----- Supplied records

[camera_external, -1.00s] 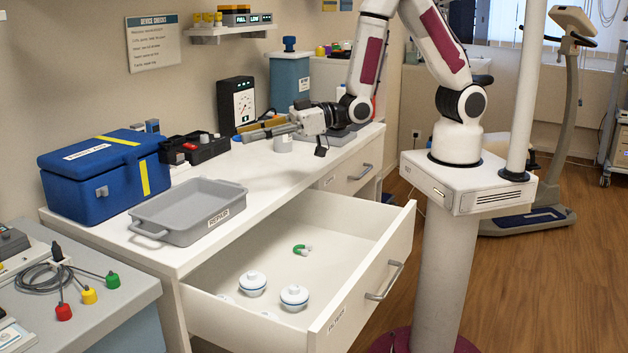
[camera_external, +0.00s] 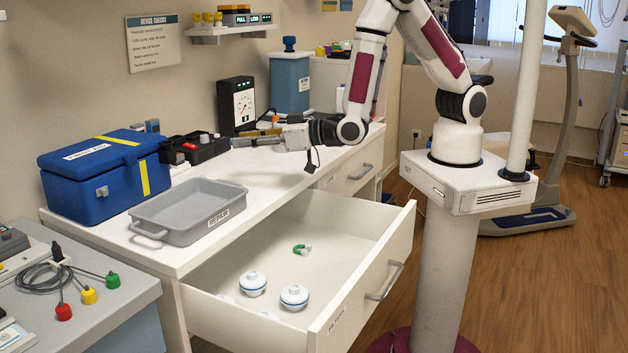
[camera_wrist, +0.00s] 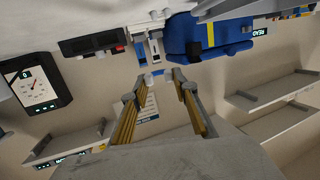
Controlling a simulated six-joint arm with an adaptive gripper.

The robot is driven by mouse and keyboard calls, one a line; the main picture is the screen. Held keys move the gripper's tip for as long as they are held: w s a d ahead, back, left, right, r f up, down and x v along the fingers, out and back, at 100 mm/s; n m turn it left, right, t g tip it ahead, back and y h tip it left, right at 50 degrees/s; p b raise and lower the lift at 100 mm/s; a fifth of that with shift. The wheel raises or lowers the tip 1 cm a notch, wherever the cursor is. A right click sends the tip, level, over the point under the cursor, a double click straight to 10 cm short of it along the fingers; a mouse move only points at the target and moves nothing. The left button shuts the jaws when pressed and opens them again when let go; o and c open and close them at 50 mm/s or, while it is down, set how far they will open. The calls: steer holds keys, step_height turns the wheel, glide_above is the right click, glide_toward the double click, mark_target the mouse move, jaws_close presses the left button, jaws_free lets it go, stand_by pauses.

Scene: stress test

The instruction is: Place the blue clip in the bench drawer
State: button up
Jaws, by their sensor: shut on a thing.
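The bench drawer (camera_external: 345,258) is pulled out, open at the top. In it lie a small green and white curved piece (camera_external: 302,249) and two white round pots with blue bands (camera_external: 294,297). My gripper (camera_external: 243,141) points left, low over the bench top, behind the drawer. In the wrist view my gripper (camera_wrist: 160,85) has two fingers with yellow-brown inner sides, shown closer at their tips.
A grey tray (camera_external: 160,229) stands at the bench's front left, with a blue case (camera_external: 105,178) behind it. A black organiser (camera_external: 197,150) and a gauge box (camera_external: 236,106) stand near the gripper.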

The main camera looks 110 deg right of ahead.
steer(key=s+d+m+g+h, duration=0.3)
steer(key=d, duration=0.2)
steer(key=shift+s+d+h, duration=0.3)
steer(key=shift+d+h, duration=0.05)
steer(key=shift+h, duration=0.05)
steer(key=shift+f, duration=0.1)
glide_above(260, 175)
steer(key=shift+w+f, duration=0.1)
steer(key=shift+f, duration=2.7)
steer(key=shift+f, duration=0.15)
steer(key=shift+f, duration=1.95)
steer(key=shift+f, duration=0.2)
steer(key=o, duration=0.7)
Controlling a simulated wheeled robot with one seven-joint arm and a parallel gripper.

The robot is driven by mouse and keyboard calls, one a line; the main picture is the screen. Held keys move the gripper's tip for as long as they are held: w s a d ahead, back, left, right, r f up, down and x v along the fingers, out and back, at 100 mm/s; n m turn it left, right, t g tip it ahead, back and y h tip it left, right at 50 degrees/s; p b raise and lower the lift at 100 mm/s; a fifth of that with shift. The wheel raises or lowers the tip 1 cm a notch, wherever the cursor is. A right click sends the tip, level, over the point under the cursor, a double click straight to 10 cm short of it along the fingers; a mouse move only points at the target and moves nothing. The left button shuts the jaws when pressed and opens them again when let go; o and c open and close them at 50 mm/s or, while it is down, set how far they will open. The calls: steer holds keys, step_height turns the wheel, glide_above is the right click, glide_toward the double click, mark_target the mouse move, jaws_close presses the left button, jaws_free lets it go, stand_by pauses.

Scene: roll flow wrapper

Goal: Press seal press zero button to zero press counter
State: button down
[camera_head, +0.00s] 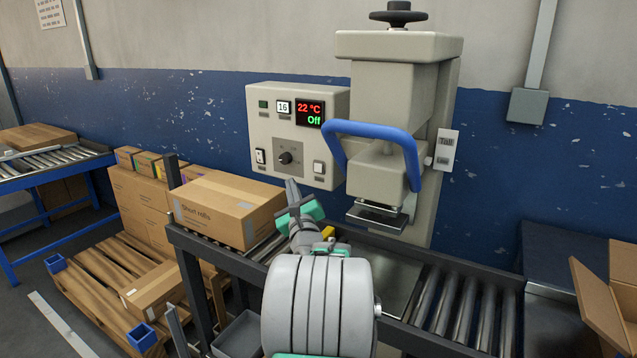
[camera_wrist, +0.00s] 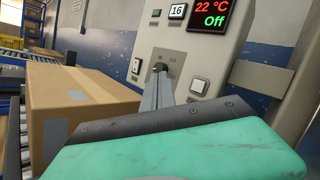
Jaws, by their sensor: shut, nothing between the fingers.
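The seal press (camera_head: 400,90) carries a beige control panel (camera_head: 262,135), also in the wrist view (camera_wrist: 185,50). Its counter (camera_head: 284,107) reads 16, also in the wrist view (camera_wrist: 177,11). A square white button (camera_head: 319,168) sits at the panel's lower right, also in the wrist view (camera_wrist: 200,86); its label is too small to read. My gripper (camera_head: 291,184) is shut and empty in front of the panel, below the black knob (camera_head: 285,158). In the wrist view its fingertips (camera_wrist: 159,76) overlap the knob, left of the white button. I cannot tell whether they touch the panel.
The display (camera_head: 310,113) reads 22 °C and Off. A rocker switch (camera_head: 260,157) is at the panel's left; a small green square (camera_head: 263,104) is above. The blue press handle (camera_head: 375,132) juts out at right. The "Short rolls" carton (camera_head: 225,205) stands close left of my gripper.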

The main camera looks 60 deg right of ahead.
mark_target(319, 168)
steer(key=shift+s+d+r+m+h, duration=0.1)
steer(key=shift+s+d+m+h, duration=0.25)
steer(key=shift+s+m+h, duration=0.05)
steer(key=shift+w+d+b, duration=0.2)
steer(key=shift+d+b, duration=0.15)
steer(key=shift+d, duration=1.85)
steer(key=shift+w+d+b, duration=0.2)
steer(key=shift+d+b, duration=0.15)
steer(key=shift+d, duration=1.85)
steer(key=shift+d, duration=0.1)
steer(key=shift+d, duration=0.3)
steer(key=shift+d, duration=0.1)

----------

Tell how many lines in the records above contain "joint", giving the number and no other words.

2